Did she misspeak or did illegals suddenly acquire the “right” to hold down a job in the United States when I wasn’t looking? Not even Obama goes that far, I think; the work permits being handed out under his new amnesty are a matter of dubious and “temporary” executive largesse, not a matter of right. Here’s the (slightly abridged) transcript of Lynch’s full exchange via Jeff Sessions’s office, which the first clip below doesn’t capture:
Let me ask you this: In the workplace of America today when we have a high number of unemployed, we’ve had declining wages for many years, we have the lowest of Americans working, who has more right to a job in this country? A lawful immigrant who’s here, a green-card holder or a citizen, or a person who entered the country unlawfully?
Well, Senator, I believe that the right and the obligation to work is one that’s shared by everyone in this country regardless of how they came here. And certainly, if someone here, regardless of status, I would prefer that they be participating in the workplace than not participating in the workplace…
So you think that a person that’s — anybody that’s here lawfully or unlawfully is entitled to work in America?
Senator, I’m not sure if I know — if I understand the basis for your question as — as to whether or not there’s a legal basis for them to work or not.
I asked you, who had — we’re talking about rights — who has the most rights? Does a lawful American immigrant or citizen have the right to have the laws of the United States enforced so that they might be able to work, or does a person who came here unlawfully have a right to demand a job?

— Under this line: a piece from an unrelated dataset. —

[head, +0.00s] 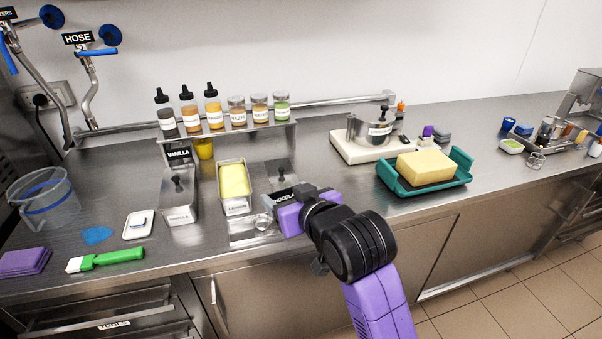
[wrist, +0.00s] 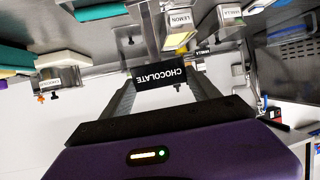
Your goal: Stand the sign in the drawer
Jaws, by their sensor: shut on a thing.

Certainly, the benefits of citizenship confer greater rights on those of who are citizens than those — than those who are not.
Well, do you think a person that’s here unlawfully is entitled to work in the United States when the law says that employees can’t hire somebody unlawfully in America?..
I think that certainly the provision that you refer to regarding to the role of the employer in ensuring the legal status of those who are here is an important one and that we have to look at in conjunction with this issue in terms of preventing undocumented workers, who, as you’ve indicated before, are seeking employment.
Again, we want everyone to seek employment, but we have in place at this point in time a legal framework that requests or requires employers to both provide information about citizenship as well as not hire individuals without citizenship.
No, she concedes, illegals aren’t supposed to be working, and yes, citizens have more rights than illegals, but if illegal immigrants are going to be here, better that they work than sit around doing nothing. Where that leaves her policy-wise as the prospective chief law enforcement officer of the United States, I have no idea. Should she too exercise some “prosecutorial discretion” and decline to go after businesses who employ illegals, since, after all, they’re doing something productive? Or should she be more aggressive in deporting unemployed illegals so that they don’t end up as welfare cases? Her boss chose door number one, which I guess means she does too. Sessions followed that up with another hypothetical: What if a business fires its illegal employees in order to open up jobs for American citizens? Is that grounds for a discrimination suit in her eyes or is discriminating against people who aren’t allowed to work legally pretty much what U.S. law requires? As you’ll see in the second clip, via NRO, she dances around the question. All she’ll concede is that she supports Obama’s amnesty because it’s not really an “amnesty,” i.e. not a permanent change to the law. Formally, that’s correct. It could be undone by the next president or by Congress. As a practical matter, of course it’s permanent. Political reality and changing demographics will guarantee that.
The third clip, just for fun, is Mike Lee’s questioning of Lynch, which opens with a hypothetical about “prosecutorial discretion.” If the president can unilaterally immunize millions of illegals from removal, against the law as currently stated in the U.S. Code, couldn’t a governor also unilaterally set a 100 mph speed limit by declining to prosecute anyone traveling below that rate? That’s a cute example, but I prefer the one in which a future Republican president unilaterally lowers the federal income tax rate by ordering the IRS not to pursue anyone who refuses to pay more than 15 percent. That’s an example that hits the left where they live. If you want to give them second thoughts about the precedential value of O’s amnesty, taxes, not speed limits, is the way to go.